It makes a degree of intuitive sense. Westerners subject their soldiers to harsh conditions to prepare them for the rigors of combat, so why wouldn’t whole societies work the same? Shouldn’t people (although the trope often specifies men) who’ve dealt with hard conditions all their lives make the best fighters, in contrast to the flabby, decadent inhabitants of the glitzy cities?

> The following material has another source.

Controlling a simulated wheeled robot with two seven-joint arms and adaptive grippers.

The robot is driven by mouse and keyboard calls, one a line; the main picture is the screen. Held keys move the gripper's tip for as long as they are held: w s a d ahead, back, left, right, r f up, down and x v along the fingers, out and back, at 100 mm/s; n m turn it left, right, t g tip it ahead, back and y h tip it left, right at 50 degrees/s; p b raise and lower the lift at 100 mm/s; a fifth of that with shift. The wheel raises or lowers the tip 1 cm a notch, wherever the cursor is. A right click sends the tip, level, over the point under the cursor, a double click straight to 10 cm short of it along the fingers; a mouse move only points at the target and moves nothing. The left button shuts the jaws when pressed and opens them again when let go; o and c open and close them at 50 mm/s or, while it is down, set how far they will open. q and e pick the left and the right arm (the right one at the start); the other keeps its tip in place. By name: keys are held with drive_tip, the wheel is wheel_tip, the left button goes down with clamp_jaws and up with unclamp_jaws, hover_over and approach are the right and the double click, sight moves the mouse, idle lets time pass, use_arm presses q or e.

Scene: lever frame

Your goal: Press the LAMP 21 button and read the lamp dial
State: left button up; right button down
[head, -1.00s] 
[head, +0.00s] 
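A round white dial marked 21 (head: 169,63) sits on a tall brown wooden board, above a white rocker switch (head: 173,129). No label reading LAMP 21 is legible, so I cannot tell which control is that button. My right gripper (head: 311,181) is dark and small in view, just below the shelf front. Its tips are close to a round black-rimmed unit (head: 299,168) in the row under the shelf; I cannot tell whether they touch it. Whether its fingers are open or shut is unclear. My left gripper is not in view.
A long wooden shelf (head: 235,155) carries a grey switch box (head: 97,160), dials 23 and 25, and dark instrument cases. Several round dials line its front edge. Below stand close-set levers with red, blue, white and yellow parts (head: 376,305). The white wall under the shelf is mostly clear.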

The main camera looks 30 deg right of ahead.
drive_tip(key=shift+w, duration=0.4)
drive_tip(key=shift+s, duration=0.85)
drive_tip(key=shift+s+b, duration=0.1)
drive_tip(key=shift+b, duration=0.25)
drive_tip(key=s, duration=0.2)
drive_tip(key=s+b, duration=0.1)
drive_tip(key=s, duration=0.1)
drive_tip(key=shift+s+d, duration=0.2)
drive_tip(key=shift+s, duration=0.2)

Except that’s not how things turn out. The divide between supposedly decadent civilization and its supposedly hard and uncivilized opponents reaches back to the development of farming and the state. Early farmers, with their higher population density, seem to have outcompeted their nonfarming neighbors. It seems that in many, perhaps most, cases, it was farmers who expanded, rather than the practice of farming itself, pushing the surviving nonfarmers onto more marginal lands. Likewise, early states, with their complex and specialized hierarchies, generally outcompeted their nonstate neighbors. Urban communities first dominated their countryside and then expanded that dominion outward. Nonstate peoples were often set with a dilemma: develop their own state institutions in order to compete with the brutal efficiency of state violence, or else find themselves violently incorporated into the tributary networks of expanding states. By and large this process was one in which the “strong men” created by “hard times” lost, again and again.

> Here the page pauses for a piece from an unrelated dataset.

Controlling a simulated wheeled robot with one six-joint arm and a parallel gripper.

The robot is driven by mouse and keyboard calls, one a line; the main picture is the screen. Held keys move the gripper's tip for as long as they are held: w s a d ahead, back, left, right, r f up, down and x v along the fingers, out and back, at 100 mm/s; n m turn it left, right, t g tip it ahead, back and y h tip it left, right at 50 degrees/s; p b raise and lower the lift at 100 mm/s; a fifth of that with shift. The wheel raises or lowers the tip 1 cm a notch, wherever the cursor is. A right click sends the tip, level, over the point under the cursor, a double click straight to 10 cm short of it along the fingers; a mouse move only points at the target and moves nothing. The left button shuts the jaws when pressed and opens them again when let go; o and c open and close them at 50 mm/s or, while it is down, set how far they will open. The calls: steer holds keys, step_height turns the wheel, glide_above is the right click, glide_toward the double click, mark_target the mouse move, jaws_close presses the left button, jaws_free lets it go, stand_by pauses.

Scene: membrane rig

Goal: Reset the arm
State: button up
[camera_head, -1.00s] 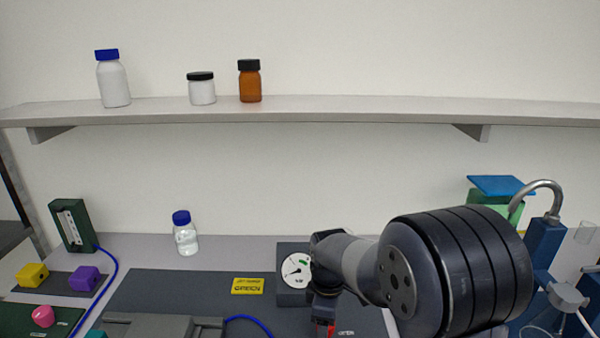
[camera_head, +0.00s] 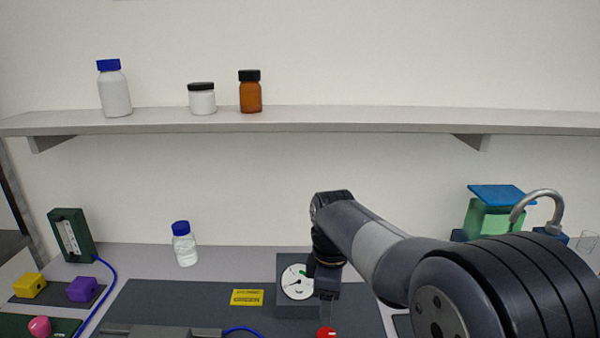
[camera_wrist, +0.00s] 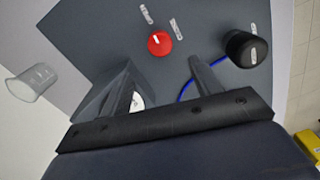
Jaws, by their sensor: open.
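My arm reaches across the lower right of the head view, with the wrist bent down beside a round white dial gauge (camera_head: 297,282). In the wrist view my gripper (camera_wrist: 160,75) has its two dark fingers spread apart with nothing between them. A red knob (camera_wrist: 159,43) lies just beyond the fingertips and apart from them; it also shows at the bottom of the head view (camera_head: 326,333). A black knob (camera_wrist: 241,48) is right of the right finger. The gauge is partly hidden behind the left finger in the wrist view.
A clear beaker (camera_wrist: 32,82) is at the left of the wrist view. A blue-capped bottle (camera_head: 184,244) stands at the back of the bench. A shelf (camera_head: 300,119) with several containers runs above. A green vessel with a blue lid (camera_head: 495,214) is at right.

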This doesn’t change in the shift from prehistory to history. Occasionally the frontiers of the zones of urbanized, stratified state-societies broke. Given enough attempts, nonstate people might eventually win. But most of the time, it was the urban armies that were doing the pillaging. Take Rome’s frontiers, the limes, as an example. Rome is, after all, the byword for decadence and decline in Western discourse. Western cultural memory fixes on the Goths, Vandals, and Huns who broke the Roman frontier, but it is quick to forget the rather longer list of nonstate peoples broken by the Romans. The Samnites, Cimbri, Teutons, Ambrones, Helvetians, Eburones, Arverni, Celtiberians, Lusitanians, Pannones, Dalmatae, Catuvellauni, Iceni, Marcomanni, Quadi, Iazyges, and all of the other “hard” peoples crushed under the Romans do not become household names. Most successful large states in history can boast similar butcher’s bills.

Of course, there are exceptions, like the early Muslim conquests, the Seljuk Empire, and of course the Mongols, which overthrew long-established and long-successful empires. The horse nomad was a powerful force for a time—but one often incorporated into the armies of conventional states. But the victims of empire, out there on the fringes, left no memoirs of the disasters inflicted upon them; when the so-called barbarians won, however, it produced entire literary genres lamenting the fall of the great cities.

But if this historical trope is a poor guide to either history or modern strategy, where does it come from and why has it proved so persistent? While there are quite a few explanations for the success of nonstate actors (most historiographical traditions have at least one), this mirage has its roots in the Greek and Roman ethnographic tradition.

The literary trope goes back at least as far as Herodotus and his account of the ill-fated invasion of the Scythia by Darius I, king of Persia, in the 6th century B.C. Herodotus presents the Scythians as ruthlessly expedient, relying on a scorched-earth campaign and their own relative lack of fixed settlements to exhaust the Persian military juggernaut. Prefacing that narrative is an ethnography of the Scythians, which presents Scythia as a hard, cold land, unfit for farming—but the nomadic life it forces on the Scythians, Herodotus writes, makes them “unfightable and unapproachable.”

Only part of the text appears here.